▶ _Problem description_
Only the lines from the one containing "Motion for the" through the end of the data below should be copied, each exactly as written and with both ends kept.

▶ _Material provided_
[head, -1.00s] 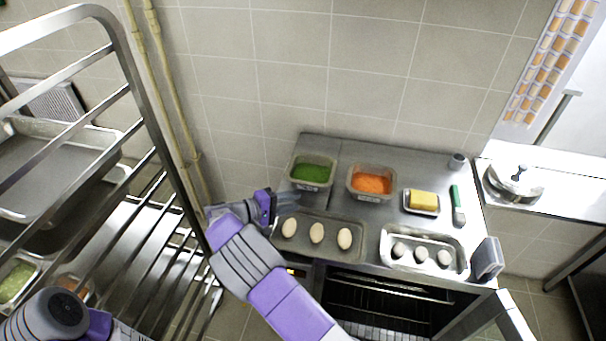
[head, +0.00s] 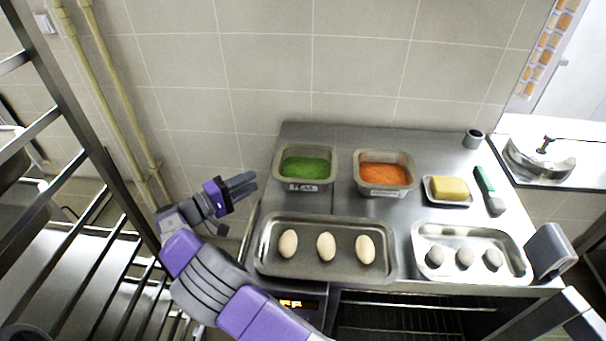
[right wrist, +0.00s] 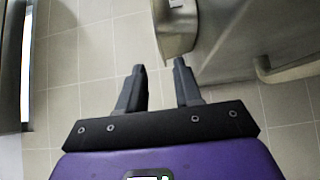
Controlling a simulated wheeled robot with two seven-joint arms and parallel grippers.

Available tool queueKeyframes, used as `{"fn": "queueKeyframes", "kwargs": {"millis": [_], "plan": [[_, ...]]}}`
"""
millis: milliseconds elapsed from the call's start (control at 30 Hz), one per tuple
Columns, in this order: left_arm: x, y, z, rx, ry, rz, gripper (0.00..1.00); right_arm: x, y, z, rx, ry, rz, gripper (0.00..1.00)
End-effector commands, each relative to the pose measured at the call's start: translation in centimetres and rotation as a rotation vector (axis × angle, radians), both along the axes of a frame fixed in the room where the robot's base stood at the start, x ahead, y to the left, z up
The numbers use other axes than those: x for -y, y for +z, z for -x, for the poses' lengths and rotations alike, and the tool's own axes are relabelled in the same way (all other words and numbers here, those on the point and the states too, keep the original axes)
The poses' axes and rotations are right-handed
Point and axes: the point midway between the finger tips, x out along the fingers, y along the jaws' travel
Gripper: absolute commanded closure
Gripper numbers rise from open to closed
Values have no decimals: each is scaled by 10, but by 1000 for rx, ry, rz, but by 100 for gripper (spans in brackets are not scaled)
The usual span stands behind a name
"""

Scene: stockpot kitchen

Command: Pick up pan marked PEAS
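The pan with green contents (head: 307,185) stands at the back left of the steel counter. A white label is on its front wall; its lettering is small, but looks like PEAS. My right gripper (head: 248,184) is left of this pan in the head view, fingers pointing towards it, with a gap between. The right wrist view shows its two fingers (right wrist: 160,72) apart with nothing between them. A pan wall with a white label (right wrist: 174,30) shows just beyond the fingertips there. My left gripper is not in view.
A similar pan with orange contents (head: 384,189) stands to the right. In front is a tray (head: 325,274) with several pale egg-shaped pieces. A tray with grey pieces (head: 470,271), a yellow block (head: 449,187) and a green-handled tool (head: 485,180) are further right. A rack (head: 75,120) stands left.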

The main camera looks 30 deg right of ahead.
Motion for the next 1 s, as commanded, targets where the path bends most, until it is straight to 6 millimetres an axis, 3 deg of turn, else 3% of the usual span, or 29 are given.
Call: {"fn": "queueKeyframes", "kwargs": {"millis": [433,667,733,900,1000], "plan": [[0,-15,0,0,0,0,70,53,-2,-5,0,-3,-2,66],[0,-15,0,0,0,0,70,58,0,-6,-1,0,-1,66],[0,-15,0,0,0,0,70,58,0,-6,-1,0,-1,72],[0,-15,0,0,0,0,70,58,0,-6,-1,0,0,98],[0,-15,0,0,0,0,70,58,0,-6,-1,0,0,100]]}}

▶ _Exercise answer_
Motion for the next 1 s, as commanded, targets where the path bends most, until it is straight to 6 millimetres an axis, 3 deg of turn, else 3% of the usual span, or 29 are given.
Call: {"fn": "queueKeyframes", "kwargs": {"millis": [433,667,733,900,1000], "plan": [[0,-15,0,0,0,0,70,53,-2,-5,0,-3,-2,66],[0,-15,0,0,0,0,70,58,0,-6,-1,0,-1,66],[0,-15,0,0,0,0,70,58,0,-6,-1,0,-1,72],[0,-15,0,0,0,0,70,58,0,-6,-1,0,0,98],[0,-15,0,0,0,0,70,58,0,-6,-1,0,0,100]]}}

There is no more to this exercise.